New Zealand’s weather is unpredictable and erratic, and you need to be prepared for a change in conditions. Be prepared for any and all weather types. 



  • First aid kit equipped with a survival blanket
  • Drink bottle/hydration pack with 2 litres of water 
  • Food for the afternoon, dinner, and breakfast the next day
  • Sleeping bag – The warmer your sleeping bag, the better off you’ll be. It gets very cold, and could snow, so if you don’t have a good quality sleeping bag, bring extra warm clothes to sleep in. 
  • Sleeping bag liner – Although these seem very thin, they can make a huge difference to your warmth levels.
  • Toiletries – The toilet should have paper, but it’s always smart to bring some spare! 
  • Cooking gear – stove, gas, lighter, pots/pan, bowl, cup, fork/spoon. This is a self-service hut, so you have to be self-sustainable. Or, you can just bring premade food in a container as it’s an easy walk and the extra weight doesn’t matter too much
  • Head torch and lamp, plus spare batteries



  • Camera to snap all the beautiful views
  • Sleeping mat for extra warmth and insulation 
  • Personal locator beacon (there’s no reception in this area and no ranger nearby) 



  • Waterproof and windproof raincoat 
  •  A warm mid-layer (such as a fleece or wool top). A couple of these are probably needed for winter. 
  • Down jacket, or other warm outer layer 
  • Thermal tops and bottoms 
  • Beanie and gloves are essential
  • Hiking boots with ankle support and grip
  • Warm, woollen socks and extra pairs
  • Sunglasses (keep off that potential snow glare) 

How To Get There

Drive from Queenstown to Glenorchy. The trailhead is a car park with a sign/map, and it’s about 5 minutes before you reach Glenorchy town.

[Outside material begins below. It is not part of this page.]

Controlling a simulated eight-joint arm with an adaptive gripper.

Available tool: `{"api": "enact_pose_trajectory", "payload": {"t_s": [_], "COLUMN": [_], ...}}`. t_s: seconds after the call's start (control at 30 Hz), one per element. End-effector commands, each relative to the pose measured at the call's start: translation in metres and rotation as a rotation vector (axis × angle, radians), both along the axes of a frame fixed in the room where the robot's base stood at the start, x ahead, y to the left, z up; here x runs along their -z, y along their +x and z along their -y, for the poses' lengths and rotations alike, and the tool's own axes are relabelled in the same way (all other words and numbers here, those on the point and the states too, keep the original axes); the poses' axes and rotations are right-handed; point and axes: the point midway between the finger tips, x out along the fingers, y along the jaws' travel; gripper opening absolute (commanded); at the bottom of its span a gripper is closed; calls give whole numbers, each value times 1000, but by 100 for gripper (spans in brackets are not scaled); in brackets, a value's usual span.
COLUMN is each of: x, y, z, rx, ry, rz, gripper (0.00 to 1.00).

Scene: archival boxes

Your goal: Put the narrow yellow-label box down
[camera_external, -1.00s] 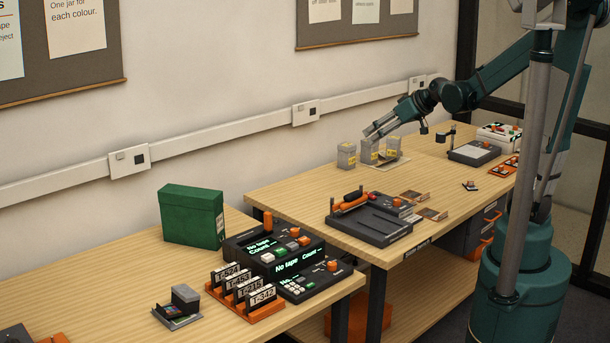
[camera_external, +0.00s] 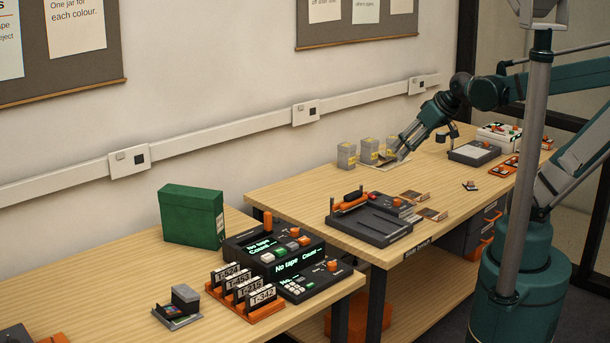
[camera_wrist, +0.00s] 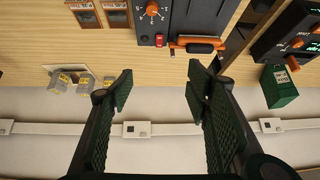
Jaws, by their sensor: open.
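Three small grey boxes with yellow labels stand upright at the back of the right-hand table: a left one (camera_external: 346,156), a middle one (camera_external: 368,151) and a right one (camera_external: 391,143). The right ones stand at a pale mat (camera_external: 381,166). I cannot tell which one is the narrow box. In the wrist view the boxes (camera_wrist: 83,87) are at the left, outside my jaws. My gripper (camera_wrist: 160,85) is open, with nothing between its fingers. In the external view my gripper (camera_external: 398,152) is low beside the right box and partly covers it.
A dark tray with an orange handle (camera_external: 370,222) lies in front of the boxes, with small cards (camera_external: 431,214) beside it. A green box (camera_external: 192,216) and dark counter devices (camera_external: 275,250) stand on the left table. A wall rail runs behind. Bare wood lies between boxes and tray.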

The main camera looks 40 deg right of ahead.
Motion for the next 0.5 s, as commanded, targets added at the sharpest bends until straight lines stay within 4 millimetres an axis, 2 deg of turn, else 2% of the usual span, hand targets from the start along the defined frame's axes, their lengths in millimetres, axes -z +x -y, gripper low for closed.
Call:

When coming from Queenstown, the trailhead car park’s on the right (If you put Heather Jock Hut into Google maps it should direct you there) 

Skill Level


The walk itself’s pretty easy, but as you’re staying overnight in a bivvy style hut, you have to be decently prepared with warm gear.

Distance / Duration

8.4km one way / 2-3 hours return, if you’re taking the simple route there and back. Otherwise you can make it into a loop by going via McIntyre Hut.